Question

HOW TO find the imaginary solution for x^4+1=0??
pLEASE HELP....

Answer 1

To get it I would factor it into (x^2+1)(x^2-1) [sum of perfect squares] and then factor these to (x+1)(x-1)(x+i)(x-i) so your imaginary solutions are i and -i

Answer 2

it is not factorable , I thought

Answer 3

oops I just realized my first factors are in fact incorrect. I misread the original as x^4-1

Answer 4

x^4=-1
x=fourth root of -1

Answer 5

the answer is 1+i/square root of 2,, but I dont know why

Answer 6

Since equation is of order 4, we get four different solutions in complex domain.
1+0i
-1+0i
0+1i
0-1i
or simply
\[\pm i\mbox{ , }\pm 1\]

Answer 7

square root of -1 is i square root of i is -i and i

Answer 8

Instead factor it to (x^2 + i)(x^2 - i)

Answer 9

yes.. I did, but ten what's square root of I ??

Answer 10

So from the quadratic formula we get (1+√i)/2, (1-√i)/2, (-1+√i)/2, and (-1-√i)/2 but as for √i..... I suppose you could rewrite it as (-1)^{1/4}

Answer 11

please see my answer above ... those are roots of 1.

Answer 12

I agree that \[\pm{i}\] are solutions but 1 and -1 are not.

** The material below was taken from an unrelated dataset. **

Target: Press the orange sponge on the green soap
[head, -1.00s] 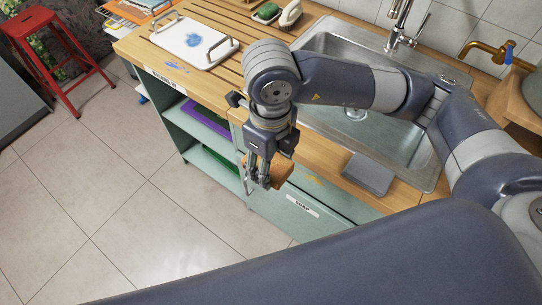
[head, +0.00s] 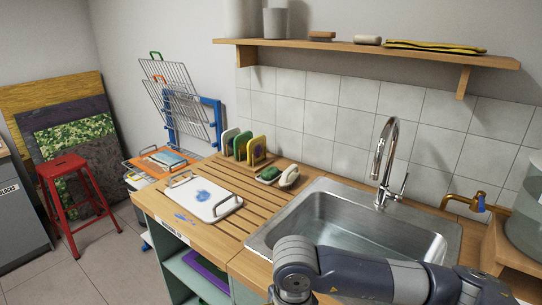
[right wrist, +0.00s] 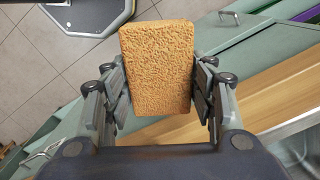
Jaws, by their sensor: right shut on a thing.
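The orange sponge (right wrist: 158,68) is a porous, rectangular block between the fingers of my right gripper (right wrist: 158,90) in the right wrist view. The gripper is shut on its two sides and holds it over the front of the cabinet and the floor. In the head view my right arm comes in at the bottom right, and its gripper and the sponge are below the picture. The green soap (head: 268,173) lies in a small dark dish on the slatted wooden counter, left of the sink and well apart from the sponge. My left gripper is not in view.
A white-handled brush (head: 289,176) lies right beside the soap. Several coloured boards in a rack (head: 245,148) stand behind it. A white tray with handles (head: 203,200) is on the counter to the left. The steel sink (head: 350,225) and tap (head: 385,165) are on the right.

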If you go back to the original problem and substitute them in you get an incorrect statement. 1^4 + 1≠0

Answer 13

I am sorry ... I have done a terrible mistake in the previous calculation.
given equation
\[x^4=-1\]
since
\[e^{i\theta}=\cos{\theta}+i\sin{\theta}\]
So, we can write
\[-1=e^{i\pi}\]
So, we can say
\[x=(-1)^{1/4}=e^{\frac{i\pi}{4}}=\cos{\frac{\pi}{4}}+i\sin{\frac{\pi}{4}}\]
\[\frac{1}{\sqrt{2}}+i\frac{1}{\sqrt{2}}\]

Similarly taking diffrent values of \[\theta\] we can get

\[\frac{1}{\sqrt{2}}-i\frac{1}{\sqrt{2}}\]
\[-\frac{1}{\sqrt{2}}+i\frac{1}{\sqrt{2}}\]
\[-\frac{1}{\sqrt{2}}-i\frac{1}{\sqrt{2}}\]
are also roots for the given equation.